Records from a collection:
────────
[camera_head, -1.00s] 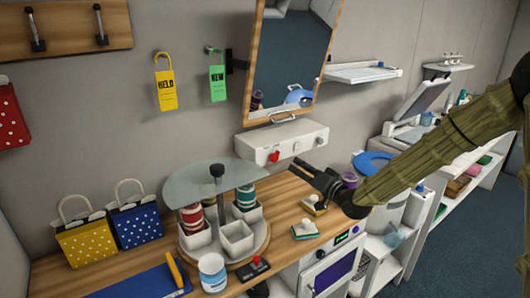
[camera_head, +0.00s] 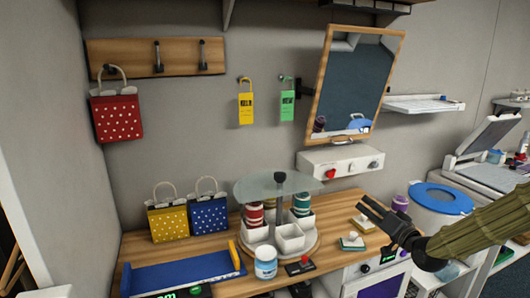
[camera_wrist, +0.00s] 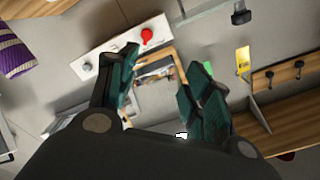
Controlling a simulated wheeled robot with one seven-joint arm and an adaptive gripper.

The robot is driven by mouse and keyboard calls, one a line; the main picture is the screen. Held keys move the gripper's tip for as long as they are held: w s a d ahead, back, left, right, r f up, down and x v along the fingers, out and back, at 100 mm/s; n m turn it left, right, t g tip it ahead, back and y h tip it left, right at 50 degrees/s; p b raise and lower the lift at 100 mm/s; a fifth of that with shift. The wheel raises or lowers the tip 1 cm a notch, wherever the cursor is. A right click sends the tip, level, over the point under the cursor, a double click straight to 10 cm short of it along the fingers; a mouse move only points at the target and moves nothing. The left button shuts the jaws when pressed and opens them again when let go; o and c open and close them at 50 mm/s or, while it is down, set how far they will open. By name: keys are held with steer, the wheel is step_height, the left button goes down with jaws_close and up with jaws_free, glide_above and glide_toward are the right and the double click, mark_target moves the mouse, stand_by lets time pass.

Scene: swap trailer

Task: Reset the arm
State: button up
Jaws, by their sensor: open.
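My gripper (camera_head: 374,212) is at the right of the head view, at the end of my sleeved arm, over the right part of the wooden counter (camera_head: 342,205). In the wrist view my gripper (camera_wrist: 160,75) has its two teal-padded fingers spread apart with nothing between them. Beyond the fingers, the wrist view shows the white panel with a red knob (camera_wrist: 147,36) and the framed mirror (camera_wrist: 155,90).
A round rack with a glass top (camera_head: 275,186) stands left of my gripper, with bins and spools. A blue-lidded bin (camera_head: 440,199) is at right. Yellow, blue and red bags (camera_head: 117,117) are at left.

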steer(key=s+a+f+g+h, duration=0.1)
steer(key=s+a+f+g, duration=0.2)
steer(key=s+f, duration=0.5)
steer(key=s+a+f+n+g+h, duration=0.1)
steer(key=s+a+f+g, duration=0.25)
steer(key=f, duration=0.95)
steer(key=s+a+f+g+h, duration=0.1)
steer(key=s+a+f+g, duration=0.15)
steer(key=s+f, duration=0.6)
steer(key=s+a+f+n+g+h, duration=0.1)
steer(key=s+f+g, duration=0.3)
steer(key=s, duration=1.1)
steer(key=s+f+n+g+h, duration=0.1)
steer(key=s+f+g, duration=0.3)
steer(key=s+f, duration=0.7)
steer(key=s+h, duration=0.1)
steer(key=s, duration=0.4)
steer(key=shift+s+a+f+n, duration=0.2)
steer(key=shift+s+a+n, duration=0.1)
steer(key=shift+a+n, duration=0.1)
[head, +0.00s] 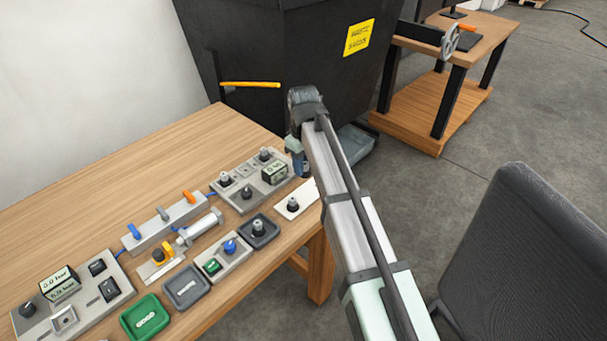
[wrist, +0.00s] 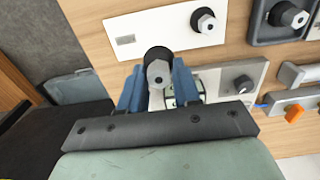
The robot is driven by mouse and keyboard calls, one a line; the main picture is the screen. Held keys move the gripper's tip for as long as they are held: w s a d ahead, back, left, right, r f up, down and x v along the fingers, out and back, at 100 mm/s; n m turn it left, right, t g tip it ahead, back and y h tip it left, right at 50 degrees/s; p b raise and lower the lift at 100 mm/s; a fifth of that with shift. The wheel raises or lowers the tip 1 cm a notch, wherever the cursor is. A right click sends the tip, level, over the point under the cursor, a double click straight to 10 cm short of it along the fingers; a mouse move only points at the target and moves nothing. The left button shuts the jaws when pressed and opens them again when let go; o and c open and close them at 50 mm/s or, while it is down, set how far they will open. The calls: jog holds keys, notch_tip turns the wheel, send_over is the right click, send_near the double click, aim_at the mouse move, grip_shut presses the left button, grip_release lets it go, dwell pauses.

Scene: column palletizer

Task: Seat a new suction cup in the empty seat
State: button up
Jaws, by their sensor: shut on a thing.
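My gripper (wrist: 158,88) has blue fingers and is shut on a suction cup (wrist: 157,68) with a dark round rim and a grey hex fitting, seen end-on in the wrist view. In the head view my gripper (head: 299,162) is at the right end of the table, its fingertips mostly hidden by my arm. The grey panel (head: 236,205) beside it carries several dark cups on fittings. A bare square seat (head: 245,170) shows between them. In the wrist view the panel (wrist: 258,68) is partly behind the gripper, and the bare seat cannot be made out.
A white plate (wrist: 150,22) with one cup stands near the gripper. A dark tray (head: 273,238) holds another cup. A valve manifold (head: 160,225) with coloured levers, a cylinder, a green tray (head: 145,317) and another panel lie left. A black bin (head: 290,60) stands behind the table.

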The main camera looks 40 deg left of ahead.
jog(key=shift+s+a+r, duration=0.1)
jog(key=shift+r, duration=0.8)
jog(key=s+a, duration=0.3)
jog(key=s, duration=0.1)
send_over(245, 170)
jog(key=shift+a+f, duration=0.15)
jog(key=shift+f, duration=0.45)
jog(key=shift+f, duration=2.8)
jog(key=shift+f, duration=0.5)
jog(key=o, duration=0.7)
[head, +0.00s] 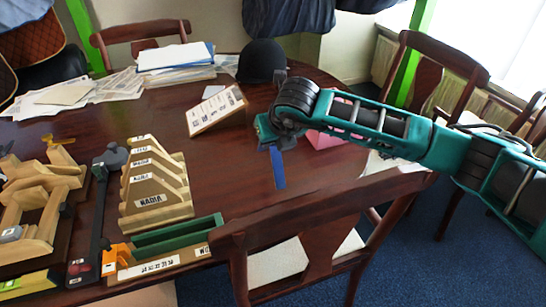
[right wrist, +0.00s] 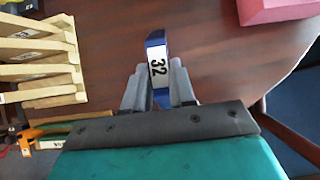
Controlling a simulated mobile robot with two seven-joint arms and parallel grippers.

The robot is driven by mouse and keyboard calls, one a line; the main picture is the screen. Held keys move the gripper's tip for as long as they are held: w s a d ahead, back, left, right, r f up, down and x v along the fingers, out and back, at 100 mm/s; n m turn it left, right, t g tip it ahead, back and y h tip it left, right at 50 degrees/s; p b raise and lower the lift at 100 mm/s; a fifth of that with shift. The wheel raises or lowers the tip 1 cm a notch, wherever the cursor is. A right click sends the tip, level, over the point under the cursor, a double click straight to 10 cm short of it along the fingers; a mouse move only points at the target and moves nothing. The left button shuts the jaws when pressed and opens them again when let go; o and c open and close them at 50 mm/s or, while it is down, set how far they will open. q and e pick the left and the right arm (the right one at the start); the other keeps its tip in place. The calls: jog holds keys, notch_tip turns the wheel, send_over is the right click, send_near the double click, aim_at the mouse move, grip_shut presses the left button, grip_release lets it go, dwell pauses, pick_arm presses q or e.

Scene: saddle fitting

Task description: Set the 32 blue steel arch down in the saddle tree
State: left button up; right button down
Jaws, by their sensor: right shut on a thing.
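My right gripper (head: 275,148) is shut on the blue steel arch (head: 278,170), which hangs below it above the table. In the right wrist view, the arch (right wrist: 157,62) stands between the two fingers (right wrist: 158,88), and its white label reads 32. A pale wooden frame (head: 38,190), which looks like the saddle tree, is at the left of the head view, well apart from the arch. My left gripper is not in view.
A wooden rack of labelled slats (head: 155,190) and a green tray (head: 178,236) stand between the frame and my right gripper. A sloped name board (head: 216,110), a black helmet (head: 262,61) and a pink block (head: 325,139) are near. A chair (head: 320,228) stands at the table's near edge.

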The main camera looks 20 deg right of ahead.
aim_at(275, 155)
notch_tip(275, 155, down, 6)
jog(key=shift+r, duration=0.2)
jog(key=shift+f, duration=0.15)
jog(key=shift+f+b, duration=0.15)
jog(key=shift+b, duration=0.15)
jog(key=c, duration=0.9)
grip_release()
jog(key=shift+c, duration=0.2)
────────
▶ [EXERCISE DETAILS]: Copy every line above word for word and exclude the pictures.

▶ [COMPLETE RESPONSE]:
[camera_head, -1.00s] 
[camera_head, +0.00s] 
[camera_wrist, +0.00s] 
Controlling a simulated wheeled robot with one seven-joint arm and an adaptive gripper.

The robot is driven by mouse and keyboard calls, one a line; the main picture is the screen. Held keys move the gripper's tip for as long as they are held: w s a d ahead, back, left, right, r f up, down and x v along the fingers, out and back, at 100 mm/s; n m turn it left, right, t g tip it ahead, back and y h tip it left, right at 50 degrees/s; p b raise and lower the lift at 100 mm/s; a fifth of that with shift. The wheel raises or lowers the tip 1 cm a notch, wherever the cursor is. A right click sends the tip, level, over the point under the cursor, a double click straight to 10 cm short of it along the fingers; a mouse move only points at the target and moves nothing. The left button shuts the jaws when pressed and opens them again when let go; o and c open and close them at 50 mm/s or, while it is down, set how far they will open. By name: keys are held with steer, the wheel is step_height, the left button goes down with jaws_close and up with jaws_free, glide_above and glide_toward are the right and the double click, mark_target moves the mouse, stand_by lets time pass.

Scene: swap trailer

Task: Reset the arm
State: button up
Jaws, by their sensor: open.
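My gripper (camera_head: 374,212) is at the right of the head view, at the end of my sleeved arm, over the right part of the wooden counter (camera_head: 342,205). In the wrist view my gripper (camera_wrist: 160,75) has its two teal-padded fingers spread apart with nothing between them. Beyond the fingers, the wrist view shows the white panel with a red knob (camera_wrist: 147,36) and the framed mirror (camera_wrist: 155,90).
A round rack with a glass top (camera_head: 275,186) stands left of my gripper, with bins and spools. A blue-lidded bin (camera_head: 440,199) is at right. Yellow, blue and red bags (camera_head: 117,117) are at left.

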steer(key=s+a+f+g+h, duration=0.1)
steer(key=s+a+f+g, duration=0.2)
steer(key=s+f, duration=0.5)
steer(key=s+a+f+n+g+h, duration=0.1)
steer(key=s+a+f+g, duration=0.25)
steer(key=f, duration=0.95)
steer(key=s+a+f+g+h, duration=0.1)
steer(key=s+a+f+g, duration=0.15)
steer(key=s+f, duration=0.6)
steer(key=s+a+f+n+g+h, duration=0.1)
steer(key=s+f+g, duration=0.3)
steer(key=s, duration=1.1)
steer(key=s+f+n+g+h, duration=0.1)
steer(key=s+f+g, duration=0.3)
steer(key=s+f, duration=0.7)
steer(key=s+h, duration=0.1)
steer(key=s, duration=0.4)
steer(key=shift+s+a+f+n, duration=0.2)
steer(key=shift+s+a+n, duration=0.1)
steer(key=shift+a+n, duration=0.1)
[head, +0.00s] 
[wrist, +0.00s] 
The robot is driven by mouse and keyboard calls, one a line; the main picture is the screen. Held keys move the gripper's tip for as long as they are held: w s a d ahead, back, left, right, r f up, down and x v along the fingers, out and back, at 100 mm/s; n m turn it left, right, t g tip it ahead, back and y h tip it left, right at 50 degrees/s; p b raise and lower the lift at 100 mm/s; a fifth of that with shift. The wheel raises or lowers the tip 1 cm a notch, wherever the cursor is. A right click sends the tip, level, over the point under the cursor, a double click straight to 10 cm short of it along the fingers; a mouse move only points at the target and moves nothing. The left button shuts the jaws when pressed and opens them again when let go; o and c open and close them at 50 mm/s or, while it is down, set how far they will open. The calls: jog holds keys, notch_tip turns the wheel, send_over is the right click, send_near the double click, aim_at the mouse move, grip_shut presses the left button, grip_release lets it go, dwell pauses.

Scene: column palletizer

Task: Seat a new suction cup in the empty seat
State: button up
Jaws, by their sensor: shut on a thing.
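My gripper (wrist: 158,88) has blue fingers and is shut on a suction cup (wrist: 157,68) with a dark round rim and a grey hex fitting, seen end-on in the wrist view. In the head view my gripper (head: 299,162) is at the right end of the table, its fingertips mostly hidden by my arm. The grey panel (head: 236,205) beside it carries several dark cups on fittings. A bare square seat (head: 245,170) shows between them. In the wrist view the panel (wrist: 258,68) is partly behind the gripper, and the bare seat cannot be made out.
A white plate (wrist: 150,22) with one cup stands near the gripper. A dark tray (head: 273,238) holds another cup. A valve manifold (head: 160,225) with coloured levers, a cylinder, a green tray (head: 145,317) and another panel lie left. A black bin (head: 290,60) stands behind the table.

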The main camera looks 40 deg left of ahead.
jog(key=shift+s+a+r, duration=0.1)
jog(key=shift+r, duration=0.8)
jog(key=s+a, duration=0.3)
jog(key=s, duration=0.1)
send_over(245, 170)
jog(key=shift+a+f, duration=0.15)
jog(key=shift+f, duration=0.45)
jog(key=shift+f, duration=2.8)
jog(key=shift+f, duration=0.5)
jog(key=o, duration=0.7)
[head, +0.00s] 
[right wrist, +0.00s] 
Controlling a simulated mobile robot with two seven-joint arms and parallel grippers.

The robot is driven by mouse and keyboard calls, one a line; the main picture is the screen. Held keys move the gripper's tip for as long as they are held: w s a d ahead, back, left, right, r f up, down and x v along the fingers, out and back, at 100 mm/s; n m turn it left, right, t g tip it ahead, back and y h tip it left, right at 50 degrees/s; p b raise and lower the lift at 100 mm/s; a fifth of that with shift. The wheel raises or lowers the tip 1 cm a notch, wherever the cursor is. A right click sends the tip, level, over the point under the cursor, a double click straight to 10 cm short of it along the fingers; a mouse move only points at the target and moves nothing. The left button shuts the jaws when pressed and opens them again when let go; o and c open and close them at 50 mm/s or, while it is down, set how far they will open. q and e pick the left and the right arm (the right one at the start); the other keeps its tip in place. The calls: jog holds keys, notch_tip turns the wheel, send_over is the right click, send_near the double click, aim_at the mouse move, grip_shut presses the left button, grip_release lets it go, dwell pauses, pick_arm presses q or e.

Scene: saddle fitting

Task description: Set the 32 blue steel arch down in the saddle tree
State: left button up; right button down
Jaws, by their sensor: right shut on a thing.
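My right gripper (head: 275,148) is shut on the blue steel arch (head: 278,170), which hangs below it above the table. In the right wrist view, the arch (right wrist: 157,62) stands between the two fingers (right wrist: 158,88), and its white label reads 32. A pale wooden frame (head: 38,190), which looks like the saddle tree, is at the left of the head view, well apart from the arch. My left gripper is not in view.
A wooden rack of labelled slats (head: 155,190) and a green tray (head: 178,236) stand between the frame and my right gripper. A sloped name board (head: 216,110), a black helmet (head: 262,61) and a pink block (head: 325,139) are near. A chair (head: 320,228) stands at the table's near edge.

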The main camera looks 20 deg right of ahead.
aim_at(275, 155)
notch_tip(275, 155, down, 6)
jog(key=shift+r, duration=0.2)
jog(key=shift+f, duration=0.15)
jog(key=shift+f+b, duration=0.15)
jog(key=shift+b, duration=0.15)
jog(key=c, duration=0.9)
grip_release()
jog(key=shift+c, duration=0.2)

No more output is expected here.